The Biennio Rosso & The Rise of the Left
It was not only nationalism that grew in the aftermath of the First World War. Both left and right developed a culture of violence towards the old liberal order as well as each other. The left was the first to gain ground, as strikes and further trade union action nearly brought the government down.
The cost of sustained conflict had left Italy bankrupt, a crisis that socialist and communist parties used to their own advantage. The two years following the Treaty of Versailles were known as the Biennio Rosso (Two Red Years), a period of intense violence and agitation. Trade Unions and left-wing parties collectively reached over three million members as demobilized soldiers, worsening unemployment, and rising inflation led many Italians to adopt more extremist politics.

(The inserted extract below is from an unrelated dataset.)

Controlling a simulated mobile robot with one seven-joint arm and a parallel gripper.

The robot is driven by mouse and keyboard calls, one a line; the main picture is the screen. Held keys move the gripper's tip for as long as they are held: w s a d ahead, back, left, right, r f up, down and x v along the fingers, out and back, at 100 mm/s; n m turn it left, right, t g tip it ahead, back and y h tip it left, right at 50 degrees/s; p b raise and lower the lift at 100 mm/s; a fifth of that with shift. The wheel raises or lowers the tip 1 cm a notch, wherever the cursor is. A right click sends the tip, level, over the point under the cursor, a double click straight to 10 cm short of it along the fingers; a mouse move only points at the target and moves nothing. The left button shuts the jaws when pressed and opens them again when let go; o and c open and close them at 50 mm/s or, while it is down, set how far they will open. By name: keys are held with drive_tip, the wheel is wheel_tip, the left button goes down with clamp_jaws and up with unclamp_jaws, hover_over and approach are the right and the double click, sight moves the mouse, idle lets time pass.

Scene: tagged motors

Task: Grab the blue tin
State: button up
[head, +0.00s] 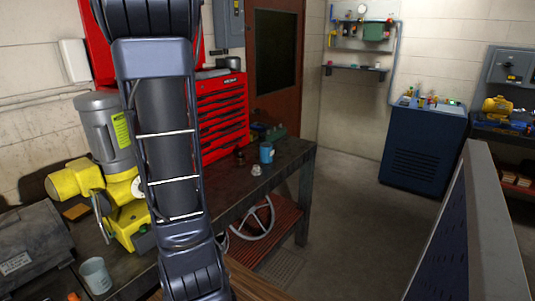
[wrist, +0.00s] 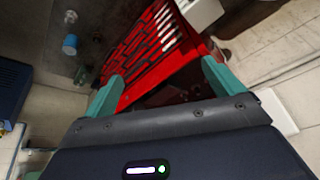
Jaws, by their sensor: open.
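The blue tin (head: 266,153) stands upright on the dark workbench (head: 232,190), near its far right end and in front of the red tool chest. In the wrist view the blue tin (wrist: 71,45) shows at the upper left, beyond and to the left of the fingers. My gripper (wrist: 160,82) is open, with two teal fingers spread apart and nothing between them. It is well away from the tin. In the head view my arm crosses the left half, and its gripper end is out of frame at the bottom.
A small metal part (head: 256,170) sits just in front of the tin, and a dark item (head: 239,155) stands to its left. The red tool chest (head: 222,110) is behind. A yellow and grey machine (head: 105,160) and a pale cup (head: 95,275) are on the left. A grey-edged panel (head: 490,230) stands right.

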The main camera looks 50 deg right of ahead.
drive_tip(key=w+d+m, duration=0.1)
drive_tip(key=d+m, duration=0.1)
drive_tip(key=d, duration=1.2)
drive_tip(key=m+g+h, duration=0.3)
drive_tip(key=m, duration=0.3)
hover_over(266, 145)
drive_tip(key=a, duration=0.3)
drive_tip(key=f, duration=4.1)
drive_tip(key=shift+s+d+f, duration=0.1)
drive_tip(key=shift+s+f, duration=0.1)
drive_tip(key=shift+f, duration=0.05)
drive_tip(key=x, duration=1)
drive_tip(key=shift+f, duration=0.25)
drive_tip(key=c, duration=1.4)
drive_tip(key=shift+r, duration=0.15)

Beginning with strikes and demonstrations, workers soon began to occupy their factories until concessions were made by their owners. In the face of such action, the government was forced to make deals with the strikers, angering industrialists and the middle class. The closest the left came to power was in 1919 when left-wing parties gained their largest share of the vote and seats in the Chamber of Deputies. However, failure to compromise with the Christian Democrat Italian People’s Party (PPI) left the same older liberal politicians in power. This only further radicalized groups, who grew frustrated with the inability to change the existing political system.

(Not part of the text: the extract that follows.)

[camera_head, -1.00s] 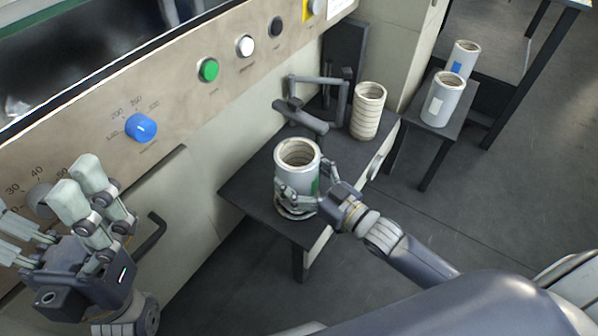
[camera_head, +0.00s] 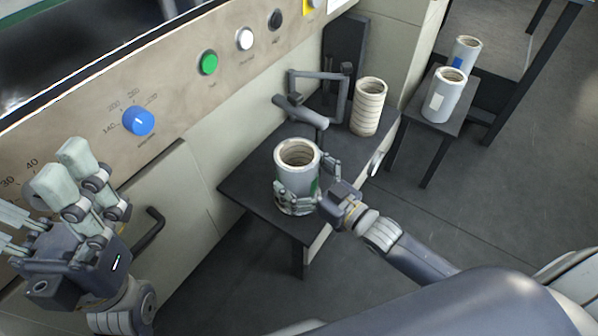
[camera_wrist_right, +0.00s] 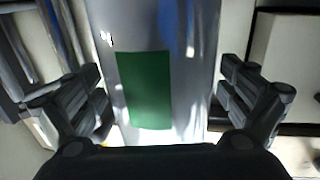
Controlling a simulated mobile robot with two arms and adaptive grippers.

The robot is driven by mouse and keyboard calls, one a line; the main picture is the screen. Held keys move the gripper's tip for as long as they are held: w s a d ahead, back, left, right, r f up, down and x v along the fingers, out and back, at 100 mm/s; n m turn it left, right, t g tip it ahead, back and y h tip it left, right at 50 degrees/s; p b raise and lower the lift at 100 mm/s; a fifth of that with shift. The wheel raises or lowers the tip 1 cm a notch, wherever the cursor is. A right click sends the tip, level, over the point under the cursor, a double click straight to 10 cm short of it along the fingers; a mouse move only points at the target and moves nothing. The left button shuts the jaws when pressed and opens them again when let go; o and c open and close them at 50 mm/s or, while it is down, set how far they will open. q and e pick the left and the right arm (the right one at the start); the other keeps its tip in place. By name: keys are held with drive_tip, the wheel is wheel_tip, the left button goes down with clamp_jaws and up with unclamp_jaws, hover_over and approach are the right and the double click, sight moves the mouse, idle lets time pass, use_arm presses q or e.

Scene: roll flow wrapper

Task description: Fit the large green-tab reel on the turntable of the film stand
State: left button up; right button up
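The large green-tab reel (camera_head: 297,170) stands upright at the near end of the dark table of the film stand (camera_head: 240,190). Its green tab (camera_wrist_right: 145,90) faces my right wrist camera. The turntable is hidden under the reel, so I cannot tell exactly how the reel sits on it. My right gripper (camera_head: 310,190) is around the reel's lower part with its fingers spread. In the right wrist view, gaps show between the fingers and the reel on both sides. My left gripper (camera_head: 62,195) is empty with its fingers apart, in front of the machine panel.
A grey bent arm (camera_head: 318,100) and a cream banded roll (camera_head: 368,107) stand farther back on the table. Two more reels, one with a white tab (camera_head: 447,97) and one with a blue tab (camera_head: 466,53), are at the back right. The machine panel (camera_head: 180,80) borders the left.

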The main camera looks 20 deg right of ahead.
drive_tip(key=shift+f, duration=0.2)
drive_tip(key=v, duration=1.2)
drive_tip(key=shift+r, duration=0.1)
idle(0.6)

The following year witnessed similar turmoil, with over two million workers and peasants participating in over two thousand strikes. These grew increasingly violent, both in their action and rhetoric. This movement ultimately proved too passive and divided to bring about serious social change. The radical left was incredibly successful in the northern industrial regions but failed to extend further south and galvanize the whole country in united action. Like post-war nationalism, the success of violence would again inform Benito Mussolini’s political ambitions.
Benito Mussolini
It was in this political turmoil that Benito Mussolini found himself. Before the war, Mussolini had avoided military service and campaigned against Italian imperialism, gaining notoriety as editor of the Socialist Party newspaper Avanti! He initially, like other socialists, opposed the First World War, but soon switched sides. Within a year, Mussolini was a champion of Italian nationalism, seeing the war as an opportunity to overthrow Europe’s monarchies. This brought him into conflict with other socialists, and he was promptly expelled from the party.

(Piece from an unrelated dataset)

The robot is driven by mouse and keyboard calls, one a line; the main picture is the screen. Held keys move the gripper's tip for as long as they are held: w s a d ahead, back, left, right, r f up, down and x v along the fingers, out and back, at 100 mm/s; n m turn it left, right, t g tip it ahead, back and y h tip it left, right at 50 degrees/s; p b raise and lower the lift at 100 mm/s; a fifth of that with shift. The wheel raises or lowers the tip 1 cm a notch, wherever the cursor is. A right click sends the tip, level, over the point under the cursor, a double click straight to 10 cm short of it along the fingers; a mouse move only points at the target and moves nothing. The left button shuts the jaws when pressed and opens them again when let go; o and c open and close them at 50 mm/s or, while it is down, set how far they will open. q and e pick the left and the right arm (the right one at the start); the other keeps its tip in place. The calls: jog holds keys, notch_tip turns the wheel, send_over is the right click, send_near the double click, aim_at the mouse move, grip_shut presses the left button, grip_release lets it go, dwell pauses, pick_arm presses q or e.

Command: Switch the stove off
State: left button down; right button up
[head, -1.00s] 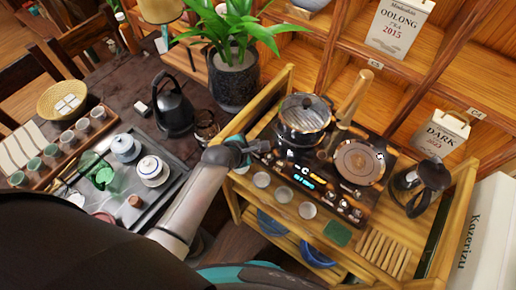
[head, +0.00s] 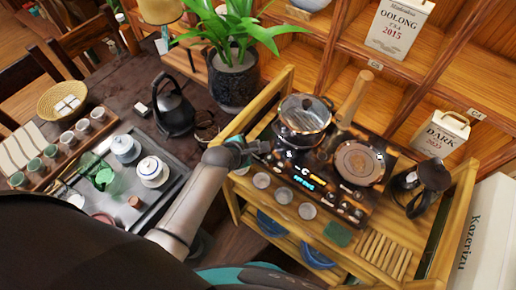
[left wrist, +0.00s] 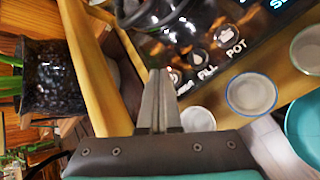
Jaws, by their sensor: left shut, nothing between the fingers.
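The black stove (head: 325,186) stands on the wooden cart, with a lit cyan and orange display (head: 310,178) on its front panel and several knobs at the panel's right. A glass pot (head: 303,115) sits on its left part and a round pan (head: 359,162) on its right. My left gripper (head: 264,147) is shut and empty at the panel's left end. In the left wrist view, my fingertips (left wrist: 159,76) are close to the icons marked FILL and POT on the stove panel (left wrist: 216,58); whether they touch it I cannot tell. My right gripper is out of view.
Small cups (head: 284,195) line the cart's front edge. A dark kettle (head: 425,183) stands right of the stove. A wooden rail (head: 262,103) bounds the cart's left side. A potted plant (head: 233,80) and black kettle (head: 173,110) are on the table at left.

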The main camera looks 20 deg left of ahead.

Following this expulsion, Mussolini denounced socialism and enlisted to serve. During his time on the front, he noticed the bond between soldiers in the trenches, which would be a fundamental tenet of his fascist doctrine. Wounded in February 1917, Mussolini returned home. He took up the position of editor of nationalist paper Il Popolo d’Italia, which he would retain until the end of the war, in particular praising the work of the Czechoslovak legion who fought the Bolsheviks in the Russian Civil War.
In March 1919, Mussolini formed the Fasci Italiani di Combattimento (Italian Combat Squad), an attempt to link victory at Vittorio Veneto to his emerging fascist doctrine. The new movement promised to save Italy from communist revolution and evoked themes of empire and the restoration of Roman glory. It was sustained by a bitter hatred of the old liberal government as well as those who had advocated for remaining neutral in the war. These squads countered seizures of property by socialist groups by occupying farming land, a move which endeared themselves to many within the middle class.
The Fasci Italiani suffered a significant setback in the 1919 election, however, as they failed to gain any ground and Mussolini himself lost his seat in the Chamber of Deputies. A coffin symbolizing his political career was subsequently paraded around towns and cities by socialists, claiming that Benito Mussolini’s career was now dead and buried.
The Rise of the Right & Squadrismo
On the right, the threat of revolution gave way to a violent counteraction, which used a style of violence and intimidation that became known as squadrismo. This would culminate in the death blow to liberal Italy, with Benito Mussolini’s March on Rome and subsequent fascist coup d’état in October of 1922.
Despite a poor electoral showing, Benito Mussolini was determined to continue with this new brand of politics. Groups of squadristi, easily recognized by their black uniforms, built support through violent retaliation against left-wing agitators. Soon Mussolini was backed by many industrialists, particularly as strike action intensified in subsequent years. Squadristi were used to break strikes within northern factories, particularly within the Po Valley, where left-wing militarism was strongest.
The fascist movement expanded throughout 1920, despite an increasing number of socialist victories in local elections. Blackshirts would attack logistical operations, making it difficult for governments to operate. This soon spread into the countryside, particularly in areas where laborers had seized the land. Police would do little in opposition, either failing to intervene or sometimes joining the fascists outright.
The growing success of violent retaliation brought political gains as well. In the 1921 election, the Fasci Italiani joined the National Bloc of Giovanni Giolitti, former prime minister and stalwart of Italian politics in the early twentieth century. This was the breakthrough Mussolini needed, winning his seat and seven percent of the national vote for his party.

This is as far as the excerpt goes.